January 23, 2021 at 4:12 pm #16073
Very happy to find this forum. Just started a restoration on a Rogers Majestic Champlain cabinet. I’ve plugged it in. Lights up and some of the tubes glow, but no sound. However, before I do anything at all, including replacing some of the tubes, I wanted to ensure I’m doing this safely.
I’m reading a lot about hot chassis radios, and wondered if someone could lead me in the right direction as to whether this version is also a hot chassis radio. The original plug is on it, so not polarized. With this radio, is there a risk that I’ll put the plug in wrong and have a shock risk?
I currently have everything out of the cabinet to do the restore work on the cabinet.
Any guidance would be helpful. I’m sure I’ll have more questions here – happy to post some photos if they would be helpful.
Thanks so much.
Campbellford, OntarioJanuary 23, 2021 at 4:14 pm #16074
Adding in a few photos and can post more if need be. Cabinet is rough and is in the process of a restore. Everything has now been removed to get this done 🙂
- This reply was modified 1 month ago by Andrew McFadyen.
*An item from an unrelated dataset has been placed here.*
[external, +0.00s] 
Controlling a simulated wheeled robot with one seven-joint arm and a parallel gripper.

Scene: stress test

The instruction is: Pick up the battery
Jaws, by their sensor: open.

Attachments:January 23, 2021 at 5:32 pm #16080Alistair ThomsonCVRS Member
The power input to the radio is through an isolation transformer, so there is no connection whatever between the chassis and external local ground. That means that your chassis isn’t live so if you touch it you’ll not provide a path to ground from a high voltage. You could safely install a three-pin cable with the ground connected to chassis, and I’d recommend that.
Love your name, by the way. Sounds just like home to me. I’m a Scottish ex-pat now living just a step away from you in Frankford 🙂January 24, 2021 at 8:29 am #16081Les DicksonCVRS Member
You shouldn’t plug it in until you’ve done some investigation into the integrity of the radio, you could cause irreparable damage to some components. The tubes are the least likely things to need replacing. All the electrolytic capacitors sshould be replaced, and any paper capacitors as well. Check the resistors and look for bad wiring.. It’s safest to use a “dim bulb tester” when you do power it up to avoid damage caused by shorts.
January 24, 2021 at 8:46 am #16084Dan WalkerCVRS Member
- This reply was modified 1 month ago by Les Dickson.
Les, That is very good advice.
I restored the very same model for a friend and after I was done of sounded very good.
I hope you have a good 6F7M tube as they are hard to get and there is no sub for it. The center tuning bulb is a special 24 volt bulb.
The bulb is #1448 and .035 ma.
In your photo showing the cabinet and lighted dial, it looks like it is quite bright.
You do want to be careful with the bulbs burning the plastic dial , if they are too close or to hot
I have quite a few photos of my restoration, that I could send you if you like.
Her are a few showing some of the caps that have to be changed, and photos of the caps after they were changes.
Dan in Calgary
- This reply was modified 1 month ago by Dan Walker.
- This reply was modified 1 month ago by Dan Walker. Reason: More information needed
Attachments:January 24, 2021 at 7:21 pm #16104
Thanks for this, everyone. Looking forward to getting started.
Alisair – nice to meet you! And close by, even. Any interest in having a look at this to help troubleshoot? Glad the McFadyen name makes you feel a bit more like home 🙂
Dan – thanks for the tip on the bulb. I think it looks brighter in the photo because I’ve got my work light in the back :). Would love some photos of your restoration! Unsure if email is allowed to be posted but I can be found at .
Les – will use the dim bulb tester as suggested. The previous owner had this going and told me he just needed to replace a tube, hence me turning it on quickly. But will slow down and do things right.
I appreciate this, and happy to be here to learn from you all.